EXTRACTED RECORDS
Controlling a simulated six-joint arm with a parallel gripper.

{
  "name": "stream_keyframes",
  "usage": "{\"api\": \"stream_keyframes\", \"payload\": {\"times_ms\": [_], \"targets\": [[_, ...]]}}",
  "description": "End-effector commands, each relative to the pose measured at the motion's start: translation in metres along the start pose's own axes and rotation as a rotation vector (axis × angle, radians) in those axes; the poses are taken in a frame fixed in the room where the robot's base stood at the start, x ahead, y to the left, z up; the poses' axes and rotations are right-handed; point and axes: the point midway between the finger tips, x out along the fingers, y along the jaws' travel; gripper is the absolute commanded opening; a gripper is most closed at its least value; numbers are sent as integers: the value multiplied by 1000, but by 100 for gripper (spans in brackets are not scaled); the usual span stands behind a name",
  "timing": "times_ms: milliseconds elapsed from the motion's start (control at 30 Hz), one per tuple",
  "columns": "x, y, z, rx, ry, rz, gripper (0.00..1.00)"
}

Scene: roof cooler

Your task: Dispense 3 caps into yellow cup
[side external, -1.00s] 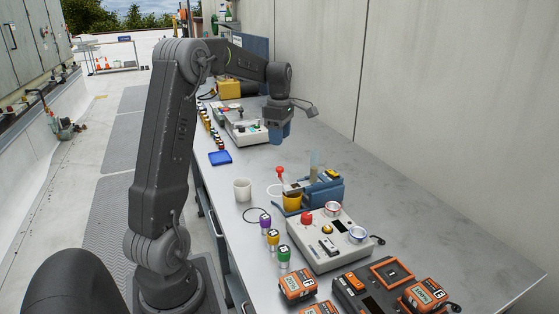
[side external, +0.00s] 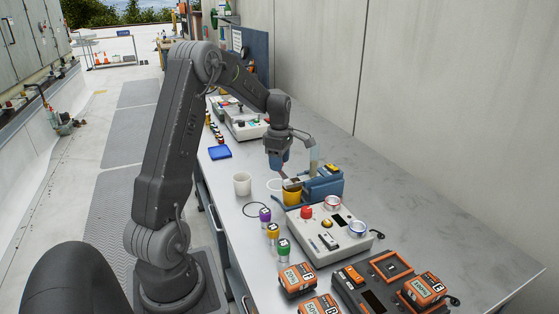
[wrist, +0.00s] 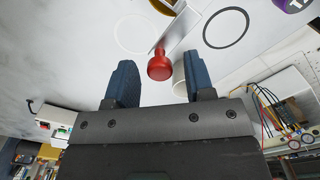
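The yellow cup (side external: 291,196) stands beside the blue dispenser (side external: 323,186), below a clear upright tube (side external: 314,158). In the wrist view, part of a yellow cup (wrist: 165,5) shows at the top edge. A red round knob (wrist: 160,68) on the dispenser's pale lever (wrist: 182,27) lies between my gripper's (wrist: 160,78) two blue fingers, with gaps on both sides. In the side view my gripper (side external: 277,170) is low beside the dispenser and hides the knob. The fingers are open and hold nothing. The cup's inside is not clear.
A white cup (side external: 242,183) stands left of the dispenser, close behind my right-hand finger in the wrist view. A control box (side external: 330,231) with a red button and several coloured-top bottles (side external: 273,231) stand in front. A blue tray (side external: 220,152) lies farther back. The bench's right side is clear.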

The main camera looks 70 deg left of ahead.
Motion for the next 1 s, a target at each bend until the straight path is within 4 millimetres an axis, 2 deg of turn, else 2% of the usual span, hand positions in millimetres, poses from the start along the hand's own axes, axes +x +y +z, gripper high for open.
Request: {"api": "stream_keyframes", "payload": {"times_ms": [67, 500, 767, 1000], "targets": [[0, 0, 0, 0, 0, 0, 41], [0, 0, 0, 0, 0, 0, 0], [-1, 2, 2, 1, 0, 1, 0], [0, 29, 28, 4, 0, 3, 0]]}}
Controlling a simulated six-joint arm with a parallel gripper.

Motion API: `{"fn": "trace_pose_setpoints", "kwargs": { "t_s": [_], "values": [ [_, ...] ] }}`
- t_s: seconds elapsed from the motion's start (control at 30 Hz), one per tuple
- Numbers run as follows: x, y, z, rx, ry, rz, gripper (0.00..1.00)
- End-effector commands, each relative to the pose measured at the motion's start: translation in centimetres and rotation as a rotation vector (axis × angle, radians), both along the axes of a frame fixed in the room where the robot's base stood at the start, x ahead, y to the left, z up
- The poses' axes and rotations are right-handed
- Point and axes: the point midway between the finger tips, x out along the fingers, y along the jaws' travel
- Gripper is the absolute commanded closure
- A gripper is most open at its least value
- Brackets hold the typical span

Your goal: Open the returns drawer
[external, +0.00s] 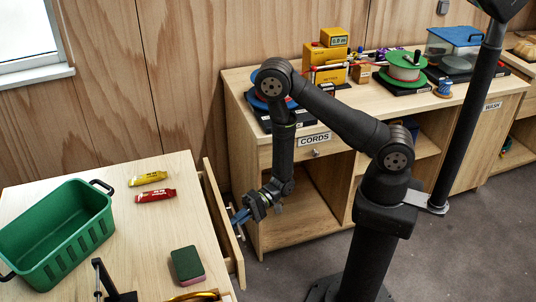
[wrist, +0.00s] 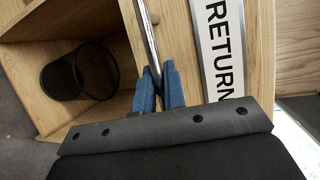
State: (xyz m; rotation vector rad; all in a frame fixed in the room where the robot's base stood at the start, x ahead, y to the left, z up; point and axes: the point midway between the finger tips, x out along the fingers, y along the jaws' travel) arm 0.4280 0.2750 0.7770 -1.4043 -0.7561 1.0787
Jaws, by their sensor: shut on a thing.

WHAT YOU SHOULD DO
Output the material word for word, omitting its pictures.

TASK OUTPUT
Controlling a simulated six-joint arm with a parallel gripper.

{
  "name": "stream_keyframes",
  "usage": "{\"api\": \"stream_keyframes\", \"payload\": {\"times_ms\": [_], \"targets\": [[_, ...]]}}",
  "description": "End-effector commands, each relative to the pose measured at the motion's start: translation in metres along the start pose's own axes and rotation as a rotation vector (axis × angle, radians) in those axes; the poses are taken in a frame fixed in the room where the robot's base stood at the start, x ahead, y to the left, z up; the poses' axes and rotations are right-handed; point and axes: the point midway between the finger tips, x out along the fingers, y along the jaws' travel; gripper is the absolute commanded opening; a gripper is most closed at its least value; numbers are sent as integers: the value multiplied by 1000, but by 100 for gripper (spans in brackets are not scaled); the usual span stands behind a name",
  "timing": "times_ms: milliseconds elapsed from the motion's start (control at 30 Hz), one per tuple",
  "columns": "x, y, z, rx, ry, rz, gripper (0.00..1.00)"
}

Scene: roof cooler

Your task: Dispense 3 caps into yellow cup
[side external, -1.00s] 
[side external, +0.00s] 
[wrist, +0.00s] 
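The yellow cup (side external: 291,196) stands beside the blue dispenser (side external: 323,186), below a clear upright tube (side external: 314,158). In the wrist view, part of a yellow cup (wrist: 165,5) shows at the top edge. A red round knob (wrist: 160,68) on the dispenser's pale lever (wrist: 182,27) lies between my gripper's (wrist: 160,78) two blue fingers, with gaps on both sides. In the side view my gripper (side external: 277,170) is low beside the dispenser and hides the knob. The fingers are open and hold nothing. The cup's inside is not clear.
A white cup (side external: 242,183) stands left of the dispenser, close behind my right-hand finger in the wrist view. A control box (side external: 330,231) with a red button and several coloured-top bottles (side external: 273,231) stand in front. A blue tray (side external: 220,152) lies farther back. The bench's right side is clear.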

The main camera looks 70 deg left of ahead.
Motion for the next 1 s, a target at each bend until the straight path is within 4 millimetres an axis, 2 deg of turn, else 2% of the usual span, hand positions in millimetres, poses from the start along the hand's own axes, axes +x +y +z, gripper high for open.
Request: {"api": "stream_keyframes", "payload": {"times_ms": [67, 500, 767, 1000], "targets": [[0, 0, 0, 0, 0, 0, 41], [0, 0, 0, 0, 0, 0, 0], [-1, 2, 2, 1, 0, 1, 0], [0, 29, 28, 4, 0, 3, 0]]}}
Controlling a simulated six-joint arm with a parallel gripper.

Motion API: `{"fn": "trace_pose_setpoints", "kwargs": { "t_s": [_], "values": [ [_, ...] ] }}`
- t_s: seconds elapsed from the motion's start (control at 30 Hz), one per tuple
- Numbers run as follows: x, y, z, rx, ry, rz, gripper (0.00..1.00)
- End-effector commands, each relative to the pose measured at the motion's start: translation in centimetres and rotation as a rotation vector (axis × angle, radians), both along the axes of a frame fixed in the room where the robot's base stood at the start, x ahead, y to the left, z up
- The poses' axes and rotations are right-handed
- Point and axes: the point midway between the finger tips, x out along the fingers, y along the jaws' travel
- Gripper is the absolute commanded closure
- A gripper is most open at its least value
- Brackets hold the typical span

Your goal: Open the returns drawer
[external, +0.00s] 
[wrist, +0.00s] 
State: (xyz m; rotation vector rad; all in a frame fixed in the room where the robot's base stood at the start, x ahead, y to the left, z up; point and axes: the point midway between the finger tips, x out along the fingers, y along the jaws' travel) arm 0.4280 0.2750 0.7770 -1.4043 -0.7561 1.0787
Jaws, by their sensor: shut on a thing.

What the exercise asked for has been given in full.